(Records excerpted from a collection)
□ □ □ □ □ □ □
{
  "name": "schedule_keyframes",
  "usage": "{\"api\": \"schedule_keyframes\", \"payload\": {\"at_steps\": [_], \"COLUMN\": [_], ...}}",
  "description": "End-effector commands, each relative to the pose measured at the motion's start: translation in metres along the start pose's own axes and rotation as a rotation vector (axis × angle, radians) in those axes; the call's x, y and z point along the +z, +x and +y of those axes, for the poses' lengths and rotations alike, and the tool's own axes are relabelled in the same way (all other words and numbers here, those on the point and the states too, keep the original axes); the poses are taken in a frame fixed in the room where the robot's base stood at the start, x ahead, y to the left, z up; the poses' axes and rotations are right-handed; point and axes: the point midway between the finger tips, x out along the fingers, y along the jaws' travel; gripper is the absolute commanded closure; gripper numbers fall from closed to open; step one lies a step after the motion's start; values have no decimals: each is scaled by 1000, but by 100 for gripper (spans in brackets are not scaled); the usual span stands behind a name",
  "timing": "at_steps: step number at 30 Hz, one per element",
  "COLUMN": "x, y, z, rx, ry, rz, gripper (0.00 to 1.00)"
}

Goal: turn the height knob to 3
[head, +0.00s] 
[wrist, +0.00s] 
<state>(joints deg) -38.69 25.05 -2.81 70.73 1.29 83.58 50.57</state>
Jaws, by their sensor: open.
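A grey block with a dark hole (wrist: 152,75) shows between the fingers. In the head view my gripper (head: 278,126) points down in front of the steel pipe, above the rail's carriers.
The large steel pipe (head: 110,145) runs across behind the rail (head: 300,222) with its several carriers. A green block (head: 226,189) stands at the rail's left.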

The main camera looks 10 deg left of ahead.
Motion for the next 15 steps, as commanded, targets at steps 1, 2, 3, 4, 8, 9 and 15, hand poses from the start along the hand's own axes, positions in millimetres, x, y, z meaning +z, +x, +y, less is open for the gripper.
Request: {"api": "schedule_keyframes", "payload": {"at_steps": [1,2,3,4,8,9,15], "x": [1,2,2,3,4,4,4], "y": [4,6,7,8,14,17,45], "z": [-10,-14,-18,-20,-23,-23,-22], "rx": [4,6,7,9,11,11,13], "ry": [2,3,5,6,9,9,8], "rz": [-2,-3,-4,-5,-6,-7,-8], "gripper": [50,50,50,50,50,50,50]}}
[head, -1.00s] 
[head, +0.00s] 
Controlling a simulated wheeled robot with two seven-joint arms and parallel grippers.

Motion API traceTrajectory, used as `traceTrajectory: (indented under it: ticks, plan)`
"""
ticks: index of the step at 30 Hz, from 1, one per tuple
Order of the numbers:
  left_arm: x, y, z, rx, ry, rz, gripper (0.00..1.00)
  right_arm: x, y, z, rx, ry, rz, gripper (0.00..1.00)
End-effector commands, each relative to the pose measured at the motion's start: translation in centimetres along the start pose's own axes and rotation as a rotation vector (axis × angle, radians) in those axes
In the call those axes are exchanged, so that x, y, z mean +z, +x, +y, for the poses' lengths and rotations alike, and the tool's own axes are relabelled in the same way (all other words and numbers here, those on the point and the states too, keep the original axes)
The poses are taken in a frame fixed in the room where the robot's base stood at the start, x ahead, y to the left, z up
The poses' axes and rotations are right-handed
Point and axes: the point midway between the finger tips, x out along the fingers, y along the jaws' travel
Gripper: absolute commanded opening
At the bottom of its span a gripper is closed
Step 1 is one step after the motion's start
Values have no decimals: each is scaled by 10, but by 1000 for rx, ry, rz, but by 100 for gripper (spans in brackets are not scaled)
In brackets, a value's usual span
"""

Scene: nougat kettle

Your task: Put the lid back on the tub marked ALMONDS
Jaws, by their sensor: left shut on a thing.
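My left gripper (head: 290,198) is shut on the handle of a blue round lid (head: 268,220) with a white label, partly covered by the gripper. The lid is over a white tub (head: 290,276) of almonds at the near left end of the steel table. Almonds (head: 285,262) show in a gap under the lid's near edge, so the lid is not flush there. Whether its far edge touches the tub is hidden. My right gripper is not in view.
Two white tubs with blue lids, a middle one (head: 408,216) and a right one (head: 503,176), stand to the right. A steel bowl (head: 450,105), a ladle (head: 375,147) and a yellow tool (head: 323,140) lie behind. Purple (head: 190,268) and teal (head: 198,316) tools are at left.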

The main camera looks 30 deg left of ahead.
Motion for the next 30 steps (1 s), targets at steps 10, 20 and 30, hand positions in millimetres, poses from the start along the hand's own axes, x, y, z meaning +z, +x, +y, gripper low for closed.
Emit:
□ □ □ □ □ □ □
> Short task:
From the records above, give again exactly the lines running from the line with "Goal: turn the height knob to 3" to the line with "translation in centimetres", inclusive.

> The reply:
Goal: turn the height knob to 3
[head, +0.00s] 
[wrist, +0.00s] 
<state>(joints deg) -38.69 25.05 -2.81 70.73 1.29 83.58 50.57</state>
Jaws, by their sensor: open.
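A grey block with a dark hole (wrist: 152,75) shows between the fingers. In the head view my gripper (head: 278,126) points down in front of the steel pipe, above the rail's carriers.
The large steel pipe (head: 110,145) runs across behind the rail (head: 300,222) with its several carriers. A green block (head: 226,189) stands at the rail's left.

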The main camera looks 10 deg left of ahead.
Motion for the next 15 steps, as commanded, targets at steps 1, 2, 3, 4, 8, 9 and 15, hand poses from the start along the hand's own axes, positions in millimetres, x, y, z meaning +z, +x, +y, less is open for the gripper.
Request: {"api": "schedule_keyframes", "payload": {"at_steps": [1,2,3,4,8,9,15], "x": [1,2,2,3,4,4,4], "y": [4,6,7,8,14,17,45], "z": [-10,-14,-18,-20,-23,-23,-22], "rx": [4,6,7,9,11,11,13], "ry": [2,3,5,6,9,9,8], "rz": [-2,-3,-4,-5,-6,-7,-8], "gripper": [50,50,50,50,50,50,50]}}
[head, -1.00s] 
[head, +0.00s] 
Controlling a simulated wheeled robot with two seven-joint arms and parallel grippers.

Motion API traceTrajectory, used as `traceTrajectory: (indented under it: ticks, plan)`
"""
ticks: index of the step at 30 Hz, from 1, one per tuple
Order of the numbers:
  left_arm: x, y, z, rx, ry, rz, gripper (0.00..1.00)
  right_arm: x, y, z, rx, ry, rz, gripper (0.00..1.00)
End-effector commands, each relative to the pose measured at the motion's start: translation in centimetres along the start pose's own axes and rotation as a rotation vector (axis × angle, radians) in those axes

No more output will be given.